The James Lin conjecture

July 19, 2007 at 5:36 pm (PT) in Personal

My claim: a set of 2000 people has a greater than 50% probability of having someone else with my name.

VMware recently hired someone else named “James Lin”. Today I received four separate emails for him. I wonder if he’s receiving any of mine. Maybe he can fix some of my bugs.

7-7-7

July 7, 2007 at 9:42 pm (PT) in Personal

And it happens to be on the 7th day of the week too (at least by the American calendar).

All the pregnant women having Cesarean sections today are cheating.

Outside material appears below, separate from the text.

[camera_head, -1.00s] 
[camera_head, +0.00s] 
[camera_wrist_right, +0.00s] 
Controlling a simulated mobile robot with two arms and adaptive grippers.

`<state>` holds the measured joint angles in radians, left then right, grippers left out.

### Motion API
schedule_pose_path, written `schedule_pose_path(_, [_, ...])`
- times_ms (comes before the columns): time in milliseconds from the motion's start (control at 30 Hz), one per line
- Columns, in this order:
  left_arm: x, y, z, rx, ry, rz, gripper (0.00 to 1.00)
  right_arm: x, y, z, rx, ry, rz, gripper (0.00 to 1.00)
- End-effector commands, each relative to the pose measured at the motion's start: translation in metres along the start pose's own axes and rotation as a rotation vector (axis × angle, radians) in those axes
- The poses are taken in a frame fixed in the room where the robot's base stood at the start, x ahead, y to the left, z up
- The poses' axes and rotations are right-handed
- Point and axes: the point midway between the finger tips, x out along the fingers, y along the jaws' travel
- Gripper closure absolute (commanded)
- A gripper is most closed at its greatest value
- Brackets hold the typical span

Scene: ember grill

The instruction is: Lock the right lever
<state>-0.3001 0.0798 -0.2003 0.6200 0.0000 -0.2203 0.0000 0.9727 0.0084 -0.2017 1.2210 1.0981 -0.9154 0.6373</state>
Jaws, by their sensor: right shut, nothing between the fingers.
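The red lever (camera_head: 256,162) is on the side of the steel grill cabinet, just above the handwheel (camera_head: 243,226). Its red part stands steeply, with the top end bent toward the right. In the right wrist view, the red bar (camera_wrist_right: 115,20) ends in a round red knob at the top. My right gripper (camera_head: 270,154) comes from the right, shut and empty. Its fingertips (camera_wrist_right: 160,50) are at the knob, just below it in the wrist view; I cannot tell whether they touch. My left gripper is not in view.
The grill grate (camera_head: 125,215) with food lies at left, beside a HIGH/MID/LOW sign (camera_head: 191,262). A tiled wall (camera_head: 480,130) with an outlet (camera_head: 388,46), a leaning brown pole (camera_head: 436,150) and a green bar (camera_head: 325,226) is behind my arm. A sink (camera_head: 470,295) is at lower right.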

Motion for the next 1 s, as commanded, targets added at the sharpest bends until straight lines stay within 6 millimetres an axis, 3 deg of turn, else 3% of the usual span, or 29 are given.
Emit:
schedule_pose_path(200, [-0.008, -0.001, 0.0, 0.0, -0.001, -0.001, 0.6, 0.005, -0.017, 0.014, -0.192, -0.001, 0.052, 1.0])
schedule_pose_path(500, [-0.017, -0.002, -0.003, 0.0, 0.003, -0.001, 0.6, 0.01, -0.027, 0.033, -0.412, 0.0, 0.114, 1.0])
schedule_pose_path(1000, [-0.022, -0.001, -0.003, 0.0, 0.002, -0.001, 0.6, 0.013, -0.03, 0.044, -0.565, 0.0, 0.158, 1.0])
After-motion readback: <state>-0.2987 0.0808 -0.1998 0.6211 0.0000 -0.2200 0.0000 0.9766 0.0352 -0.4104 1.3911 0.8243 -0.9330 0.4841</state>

In other unrelated news, the power supply to my ReadyNAS seems to have failed, so most of my data is inaccessible. Grumble.

Sprint does it again.

May 24, 2007 at 8:35 pm (PT) in Personal

Several weeks ago, I received two bills from Sprint on the same day. The first was our usual monthly bill, due on May 23rd. The second was addressed to my dad’s estate. It listed no due date. (I have a photocopy of the bill as proof.) It was a bill for the unpaid balance on my dad’s account, a balance I had tried to pay when it was originally due, except Sprint closed the account on the due date, so I wasn’t able to pay it online as I normally do.

I paid both bills last week. Today I received another bill addressed to my dad’s estate with a late fee applied; apparently the previous bill was due on May 14th.

I wonder if I should bother refusing to pay. It’s probably not worth the $3, but the principle riles me.

Update:
For once dealing with Sprint was relatively painless, and they agreed to waive the late fee.